Dataset records
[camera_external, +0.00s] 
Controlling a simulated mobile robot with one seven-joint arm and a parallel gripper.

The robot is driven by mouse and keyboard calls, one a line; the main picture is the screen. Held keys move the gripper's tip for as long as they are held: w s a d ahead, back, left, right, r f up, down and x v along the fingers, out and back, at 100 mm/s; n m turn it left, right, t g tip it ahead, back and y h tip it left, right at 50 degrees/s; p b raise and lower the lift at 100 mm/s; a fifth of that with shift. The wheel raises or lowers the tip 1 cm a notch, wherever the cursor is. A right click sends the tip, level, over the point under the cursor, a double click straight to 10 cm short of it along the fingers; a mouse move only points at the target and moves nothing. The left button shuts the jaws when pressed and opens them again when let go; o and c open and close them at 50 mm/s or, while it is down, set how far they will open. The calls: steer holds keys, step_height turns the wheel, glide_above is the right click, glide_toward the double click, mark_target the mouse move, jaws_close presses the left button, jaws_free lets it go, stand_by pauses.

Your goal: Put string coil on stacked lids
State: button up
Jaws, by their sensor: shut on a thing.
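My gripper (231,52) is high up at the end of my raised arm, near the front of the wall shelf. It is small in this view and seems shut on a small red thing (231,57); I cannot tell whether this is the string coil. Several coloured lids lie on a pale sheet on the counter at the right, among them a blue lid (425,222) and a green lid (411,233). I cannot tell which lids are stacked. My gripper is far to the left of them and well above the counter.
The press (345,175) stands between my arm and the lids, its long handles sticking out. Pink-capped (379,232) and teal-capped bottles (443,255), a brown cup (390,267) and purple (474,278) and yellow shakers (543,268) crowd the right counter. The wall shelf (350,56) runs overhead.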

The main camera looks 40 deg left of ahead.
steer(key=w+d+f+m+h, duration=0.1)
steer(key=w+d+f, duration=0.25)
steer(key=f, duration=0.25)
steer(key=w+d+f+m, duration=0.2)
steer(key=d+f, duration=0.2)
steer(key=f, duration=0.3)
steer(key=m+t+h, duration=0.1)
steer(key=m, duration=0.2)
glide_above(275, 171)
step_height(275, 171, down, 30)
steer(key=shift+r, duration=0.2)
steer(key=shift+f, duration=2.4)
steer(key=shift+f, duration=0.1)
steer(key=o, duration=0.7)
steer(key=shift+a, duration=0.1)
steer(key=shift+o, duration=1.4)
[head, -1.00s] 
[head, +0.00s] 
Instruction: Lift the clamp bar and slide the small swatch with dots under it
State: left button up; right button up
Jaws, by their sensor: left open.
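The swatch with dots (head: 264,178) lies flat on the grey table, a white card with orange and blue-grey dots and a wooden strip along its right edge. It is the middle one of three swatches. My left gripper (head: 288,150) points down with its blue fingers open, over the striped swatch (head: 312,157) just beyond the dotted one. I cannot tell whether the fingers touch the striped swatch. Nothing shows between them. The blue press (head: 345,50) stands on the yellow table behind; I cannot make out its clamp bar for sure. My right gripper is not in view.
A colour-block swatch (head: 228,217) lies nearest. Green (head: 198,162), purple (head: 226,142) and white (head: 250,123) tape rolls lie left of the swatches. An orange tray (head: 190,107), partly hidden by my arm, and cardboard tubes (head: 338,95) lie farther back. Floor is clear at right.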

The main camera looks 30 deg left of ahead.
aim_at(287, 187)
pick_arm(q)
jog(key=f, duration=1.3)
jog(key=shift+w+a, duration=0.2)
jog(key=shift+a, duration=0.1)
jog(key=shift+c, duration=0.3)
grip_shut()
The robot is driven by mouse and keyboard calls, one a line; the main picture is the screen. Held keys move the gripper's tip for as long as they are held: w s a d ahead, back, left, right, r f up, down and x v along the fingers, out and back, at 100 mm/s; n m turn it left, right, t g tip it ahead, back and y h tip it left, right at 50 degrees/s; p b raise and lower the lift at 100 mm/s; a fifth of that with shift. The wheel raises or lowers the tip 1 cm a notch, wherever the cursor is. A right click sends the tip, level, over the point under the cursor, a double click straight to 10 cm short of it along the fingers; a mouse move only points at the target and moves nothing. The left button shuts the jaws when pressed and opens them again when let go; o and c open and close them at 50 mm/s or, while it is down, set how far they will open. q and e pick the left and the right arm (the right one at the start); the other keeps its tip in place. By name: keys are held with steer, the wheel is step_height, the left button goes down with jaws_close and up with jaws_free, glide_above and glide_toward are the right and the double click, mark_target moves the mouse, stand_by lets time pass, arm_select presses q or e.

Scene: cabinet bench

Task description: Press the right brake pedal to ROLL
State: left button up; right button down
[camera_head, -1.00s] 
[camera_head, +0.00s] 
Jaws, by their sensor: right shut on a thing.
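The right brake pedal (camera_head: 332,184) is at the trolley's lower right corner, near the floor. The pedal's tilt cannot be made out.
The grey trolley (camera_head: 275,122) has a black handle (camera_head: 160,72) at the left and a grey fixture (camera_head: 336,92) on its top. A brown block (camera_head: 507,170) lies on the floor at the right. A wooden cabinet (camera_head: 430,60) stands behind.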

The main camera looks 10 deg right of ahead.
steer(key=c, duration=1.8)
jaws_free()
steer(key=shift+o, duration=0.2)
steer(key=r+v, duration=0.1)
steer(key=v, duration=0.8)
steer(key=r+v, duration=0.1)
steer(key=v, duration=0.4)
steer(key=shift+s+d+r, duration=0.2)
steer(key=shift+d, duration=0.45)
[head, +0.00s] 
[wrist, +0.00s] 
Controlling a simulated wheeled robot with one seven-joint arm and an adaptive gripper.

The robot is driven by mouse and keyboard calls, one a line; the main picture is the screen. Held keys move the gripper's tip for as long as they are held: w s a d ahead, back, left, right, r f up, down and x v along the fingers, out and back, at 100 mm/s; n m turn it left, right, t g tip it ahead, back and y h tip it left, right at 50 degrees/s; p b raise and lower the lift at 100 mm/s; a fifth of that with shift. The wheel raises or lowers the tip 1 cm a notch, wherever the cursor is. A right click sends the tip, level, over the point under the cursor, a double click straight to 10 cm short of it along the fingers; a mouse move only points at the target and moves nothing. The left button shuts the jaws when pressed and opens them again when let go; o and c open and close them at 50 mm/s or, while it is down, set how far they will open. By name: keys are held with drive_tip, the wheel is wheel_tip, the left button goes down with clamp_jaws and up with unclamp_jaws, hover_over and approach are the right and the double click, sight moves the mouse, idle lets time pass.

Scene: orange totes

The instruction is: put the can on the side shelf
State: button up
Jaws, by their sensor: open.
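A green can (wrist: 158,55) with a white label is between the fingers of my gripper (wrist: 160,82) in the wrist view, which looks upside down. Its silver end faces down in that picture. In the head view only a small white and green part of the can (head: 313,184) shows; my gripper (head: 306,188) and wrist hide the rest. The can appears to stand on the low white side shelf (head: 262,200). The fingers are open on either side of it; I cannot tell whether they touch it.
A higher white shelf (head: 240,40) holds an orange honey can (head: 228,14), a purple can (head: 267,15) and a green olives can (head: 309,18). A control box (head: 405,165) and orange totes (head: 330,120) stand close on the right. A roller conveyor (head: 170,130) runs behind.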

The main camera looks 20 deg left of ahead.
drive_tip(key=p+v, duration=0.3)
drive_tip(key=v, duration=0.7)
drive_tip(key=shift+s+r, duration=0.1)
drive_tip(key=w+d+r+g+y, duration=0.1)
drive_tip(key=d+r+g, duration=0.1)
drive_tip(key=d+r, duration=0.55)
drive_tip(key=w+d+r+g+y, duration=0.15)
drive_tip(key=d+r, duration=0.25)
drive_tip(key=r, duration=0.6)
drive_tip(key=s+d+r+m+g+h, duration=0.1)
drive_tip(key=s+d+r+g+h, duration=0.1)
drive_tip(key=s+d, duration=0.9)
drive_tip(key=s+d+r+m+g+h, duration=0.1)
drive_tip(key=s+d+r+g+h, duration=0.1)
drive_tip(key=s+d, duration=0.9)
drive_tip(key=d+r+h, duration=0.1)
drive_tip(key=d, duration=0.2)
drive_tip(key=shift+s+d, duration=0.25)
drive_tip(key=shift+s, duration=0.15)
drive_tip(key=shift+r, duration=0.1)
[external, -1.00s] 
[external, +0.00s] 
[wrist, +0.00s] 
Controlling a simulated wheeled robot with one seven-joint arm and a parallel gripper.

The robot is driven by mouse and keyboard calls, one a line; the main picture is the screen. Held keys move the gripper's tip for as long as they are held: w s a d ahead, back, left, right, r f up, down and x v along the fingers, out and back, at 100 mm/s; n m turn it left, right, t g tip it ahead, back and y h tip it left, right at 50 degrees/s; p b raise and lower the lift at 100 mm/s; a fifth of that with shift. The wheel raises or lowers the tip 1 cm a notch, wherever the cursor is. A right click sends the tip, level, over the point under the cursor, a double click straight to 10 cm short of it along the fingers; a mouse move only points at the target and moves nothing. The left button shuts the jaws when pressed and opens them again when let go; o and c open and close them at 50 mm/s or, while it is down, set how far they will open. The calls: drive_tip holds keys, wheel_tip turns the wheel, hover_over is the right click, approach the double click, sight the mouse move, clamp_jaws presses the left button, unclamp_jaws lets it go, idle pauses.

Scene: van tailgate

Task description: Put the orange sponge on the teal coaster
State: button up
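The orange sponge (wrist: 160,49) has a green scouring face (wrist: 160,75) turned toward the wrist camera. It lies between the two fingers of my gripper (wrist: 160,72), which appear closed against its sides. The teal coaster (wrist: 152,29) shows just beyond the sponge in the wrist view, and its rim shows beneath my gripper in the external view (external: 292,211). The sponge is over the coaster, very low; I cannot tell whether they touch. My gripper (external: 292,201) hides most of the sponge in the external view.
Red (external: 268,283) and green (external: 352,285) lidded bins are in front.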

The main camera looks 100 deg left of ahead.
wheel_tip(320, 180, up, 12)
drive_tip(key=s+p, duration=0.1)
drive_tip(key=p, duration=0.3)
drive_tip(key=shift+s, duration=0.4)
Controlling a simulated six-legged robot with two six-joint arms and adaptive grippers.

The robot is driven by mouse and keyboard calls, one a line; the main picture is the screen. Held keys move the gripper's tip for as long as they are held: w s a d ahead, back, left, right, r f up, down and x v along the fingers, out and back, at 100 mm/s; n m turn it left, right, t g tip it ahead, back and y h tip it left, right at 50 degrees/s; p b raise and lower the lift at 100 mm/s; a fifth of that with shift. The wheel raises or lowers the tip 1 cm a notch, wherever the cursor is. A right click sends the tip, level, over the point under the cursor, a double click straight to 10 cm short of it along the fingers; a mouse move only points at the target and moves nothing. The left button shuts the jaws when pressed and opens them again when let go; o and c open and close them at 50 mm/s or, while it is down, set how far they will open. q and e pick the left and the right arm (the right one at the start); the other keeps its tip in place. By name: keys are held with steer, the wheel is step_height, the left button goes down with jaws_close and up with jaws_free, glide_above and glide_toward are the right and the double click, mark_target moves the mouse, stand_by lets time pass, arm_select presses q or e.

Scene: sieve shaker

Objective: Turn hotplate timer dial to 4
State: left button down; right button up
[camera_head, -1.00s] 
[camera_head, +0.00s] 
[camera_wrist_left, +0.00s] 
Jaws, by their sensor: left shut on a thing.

[Task requirements] Reproduce exactly the lines from the one containing "The main camera looks 100 deg left of ahead." through the one containing "Controlling a simulated six-legged", inclusive, and nothing else.

[Output for this task]
The main camera looks 100 deg left of ahead.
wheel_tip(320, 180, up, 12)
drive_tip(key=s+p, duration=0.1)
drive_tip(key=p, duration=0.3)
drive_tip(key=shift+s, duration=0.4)
Controlling a simulated six-legged robot with two six-joint arms and adaptive grippers.

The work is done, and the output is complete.